── ENTRIES ──

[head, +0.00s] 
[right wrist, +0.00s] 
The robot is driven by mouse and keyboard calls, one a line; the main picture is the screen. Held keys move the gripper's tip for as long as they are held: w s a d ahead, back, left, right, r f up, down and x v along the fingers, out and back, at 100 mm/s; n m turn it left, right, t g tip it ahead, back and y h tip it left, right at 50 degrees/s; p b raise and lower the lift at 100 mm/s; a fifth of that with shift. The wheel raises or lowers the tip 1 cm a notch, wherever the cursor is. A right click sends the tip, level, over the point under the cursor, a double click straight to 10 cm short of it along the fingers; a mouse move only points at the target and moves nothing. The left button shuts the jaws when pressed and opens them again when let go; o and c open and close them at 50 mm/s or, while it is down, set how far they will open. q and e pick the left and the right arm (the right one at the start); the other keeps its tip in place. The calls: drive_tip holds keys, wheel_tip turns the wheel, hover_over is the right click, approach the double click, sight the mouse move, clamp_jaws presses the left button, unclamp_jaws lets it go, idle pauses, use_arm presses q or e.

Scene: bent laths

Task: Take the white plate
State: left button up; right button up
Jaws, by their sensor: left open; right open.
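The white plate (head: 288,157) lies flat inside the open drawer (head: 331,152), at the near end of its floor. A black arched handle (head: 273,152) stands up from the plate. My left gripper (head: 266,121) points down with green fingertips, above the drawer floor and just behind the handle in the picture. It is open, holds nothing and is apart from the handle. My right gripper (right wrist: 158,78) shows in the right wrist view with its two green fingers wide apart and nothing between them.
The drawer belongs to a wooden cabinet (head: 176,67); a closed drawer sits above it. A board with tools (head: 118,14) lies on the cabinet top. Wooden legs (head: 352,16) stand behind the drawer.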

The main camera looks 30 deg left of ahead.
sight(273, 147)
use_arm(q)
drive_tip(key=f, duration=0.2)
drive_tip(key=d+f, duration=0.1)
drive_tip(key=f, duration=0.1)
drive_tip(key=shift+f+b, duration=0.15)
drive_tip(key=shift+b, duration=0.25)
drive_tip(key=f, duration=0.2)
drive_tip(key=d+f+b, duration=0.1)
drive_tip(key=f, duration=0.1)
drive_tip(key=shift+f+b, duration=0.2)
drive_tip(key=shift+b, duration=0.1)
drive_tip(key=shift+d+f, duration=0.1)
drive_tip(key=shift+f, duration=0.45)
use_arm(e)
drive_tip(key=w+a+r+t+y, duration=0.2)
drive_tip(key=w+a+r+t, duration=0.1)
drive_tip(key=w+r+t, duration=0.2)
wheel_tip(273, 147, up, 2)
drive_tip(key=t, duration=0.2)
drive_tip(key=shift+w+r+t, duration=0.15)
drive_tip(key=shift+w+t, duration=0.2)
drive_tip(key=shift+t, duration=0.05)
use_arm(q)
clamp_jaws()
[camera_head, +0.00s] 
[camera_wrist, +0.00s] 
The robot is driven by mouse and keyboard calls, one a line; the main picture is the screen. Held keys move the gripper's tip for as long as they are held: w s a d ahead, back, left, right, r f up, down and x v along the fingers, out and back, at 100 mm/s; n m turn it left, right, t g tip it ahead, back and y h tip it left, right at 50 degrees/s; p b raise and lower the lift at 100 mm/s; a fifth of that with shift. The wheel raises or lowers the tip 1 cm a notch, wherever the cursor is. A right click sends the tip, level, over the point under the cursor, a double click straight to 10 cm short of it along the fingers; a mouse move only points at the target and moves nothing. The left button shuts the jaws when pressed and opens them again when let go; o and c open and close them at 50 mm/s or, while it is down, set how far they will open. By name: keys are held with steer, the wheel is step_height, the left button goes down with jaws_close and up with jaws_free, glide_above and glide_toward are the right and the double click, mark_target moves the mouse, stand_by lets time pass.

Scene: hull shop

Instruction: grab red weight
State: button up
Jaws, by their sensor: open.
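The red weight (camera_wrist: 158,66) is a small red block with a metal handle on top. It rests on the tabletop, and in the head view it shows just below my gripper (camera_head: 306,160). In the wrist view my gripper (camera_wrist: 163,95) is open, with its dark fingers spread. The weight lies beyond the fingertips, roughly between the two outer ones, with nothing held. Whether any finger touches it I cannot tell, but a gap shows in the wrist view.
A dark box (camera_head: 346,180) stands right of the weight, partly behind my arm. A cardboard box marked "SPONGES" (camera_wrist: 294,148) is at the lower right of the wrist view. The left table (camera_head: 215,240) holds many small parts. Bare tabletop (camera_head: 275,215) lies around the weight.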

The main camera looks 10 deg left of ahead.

───

■ **SET PROBLEM**: Set down the listing above in full, please, exactly as it appears.

■ **SOLUTION FOR THIS TASK**:
[head, +0.00s] 
[right wrist, +0.00s] 
The robot is driven by mouse and keyboard calls, one a line; the main picture is the screen. Held keys move the gripper's tip for as long as they are held: w s a d ahead, back, left, right, r f up, down and x v along the fingers, out and back, at 100 mm/s; n m turn it left, right, t g tip it ahead, back and y h tip it left, right at 50 degrees/s; p b raise and lower the lift at 100 mm/s; a fifth of that with shift. The wheel raises or lowers the tip 1 cm a notch, wherever the cursor is. A right click sends the tip, level, over the point under the cursor, a double click straight to 10 cm short of it along the fingers; a mouse move only points at the target and moves nothing. The left button shuts the jaws when pressed and opens them again when let go; o and c open and close them at 50 mm/s or, while it is down, set how far they will open. q and e pick the left and the right arm (the right one at the start); the other keeps its tip in place. The calls: drive_tip holds keys, wheel_tip turns the wheel, hover_over is the right click, approach the double click, sight the mouse move, clamp_jaws presses the left button, unclamp_jaws lets it go, idle pauses, use_arm presses q or e.

Scene: bent laths

Task: Take the white plate
State: left button up; right button up
Jaws, by their sensor: left open; right open.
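The white plate (head: 288,157) lies flat inside the open drawer (head: 331,152), at the near end of its floor. A black arched handle (head: 273,152) stands up from the plate. My left gripper (head: 266,121) points down with green fingertips, above the drawer floor and just behind the handle in the picture. It is open, holds nothing and is apart from the handle. My right gripper (right wrist: 158,78) shows in the right wrist view with its two green fingers wide apart and nothing between them.
The drawer belongs to a wooden cabinet (head: 176,67); a closed drawer sits above it. A board with tools (head: 118,14) lies on the cabinet top. Wooden legs (head: 352,16) stand behind the drawer.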

The main camera looks 30 deg left of ahead.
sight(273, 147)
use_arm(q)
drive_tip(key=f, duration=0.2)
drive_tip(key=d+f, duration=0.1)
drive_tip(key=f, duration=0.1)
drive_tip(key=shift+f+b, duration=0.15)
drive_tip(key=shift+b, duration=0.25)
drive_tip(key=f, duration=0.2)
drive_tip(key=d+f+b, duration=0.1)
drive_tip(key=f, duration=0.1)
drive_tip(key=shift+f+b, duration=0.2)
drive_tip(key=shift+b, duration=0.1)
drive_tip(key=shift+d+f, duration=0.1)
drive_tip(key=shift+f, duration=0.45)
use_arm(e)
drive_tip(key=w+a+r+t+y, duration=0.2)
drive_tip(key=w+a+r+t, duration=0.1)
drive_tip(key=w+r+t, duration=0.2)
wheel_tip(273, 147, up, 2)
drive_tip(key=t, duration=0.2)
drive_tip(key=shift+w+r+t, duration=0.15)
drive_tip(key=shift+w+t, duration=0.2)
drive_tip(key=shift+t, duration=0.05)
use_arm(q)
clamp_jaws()
[camera_head, +0.00s] 
[camera_wrist, +0.00s] 
The robot is driven by mouse and keyboard calls, one a line; the main picture is the screen. Held keys move the gripper's tip for as long as they are held: w s a d ahead, back, left, right, r f up, down and x v along the fingers, out and back, at 100 mm/s; n m turn it left, right, t g tip it ahead, back and y h tip it left, right at 50 degrees/s; p b raise and lower the lift at 100 mm/s; a fifth of that with shift. The wheel raises or lowers the tip 1 cm a notch, wherever the cursor is. A right click sends the tip, level, over the point under the cursor, a double click straight to 10 cm short of it along the fingers; a mouse move only points at the target and moves nothing. The left button shuts the jaws when pressed and opens them again when let go; o and c open and close them at 50 mm/s or, while it is down, set how far they will open. By name: keys are held with steer, the wheel is step_height, the left button goes down with jaws_close and up with jaws_free, glide_above and glide_toward are the right and the double click, mark_target moves the mouse, stand_by lets time pass.

Scene: hull shop

Instruction: grab red weight
State: button up
Jaws, by their sensor: open.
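The red weight (camera_wrist: 158,66) is a small red block with a metal handle on top. It rests on the tabletop, and in the head view it shows just below my gripper (camera_head: 306,160). In the wrist view my gripper (camera_wrist: 163,95) is open, with its dark fingers spread. The weight lies beyond the fingertips, roughly between the two outer ones, with nothing held. Whether any finger touches it I cannot tell, but a gap shows in the wrist view.
A dark box (camera_head: 346,180) stands right of the weight, partly behind my arm. A cardboard box marked "SPONGES" (camera_wrist: 294,148) is at the lower right of the wrist view. The left table (camera_head: 215,240) holds many small parts. Bare tabletop (camera_head: 275,215) lies around the weight.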

The main camera looks 10 deg left of ahead.

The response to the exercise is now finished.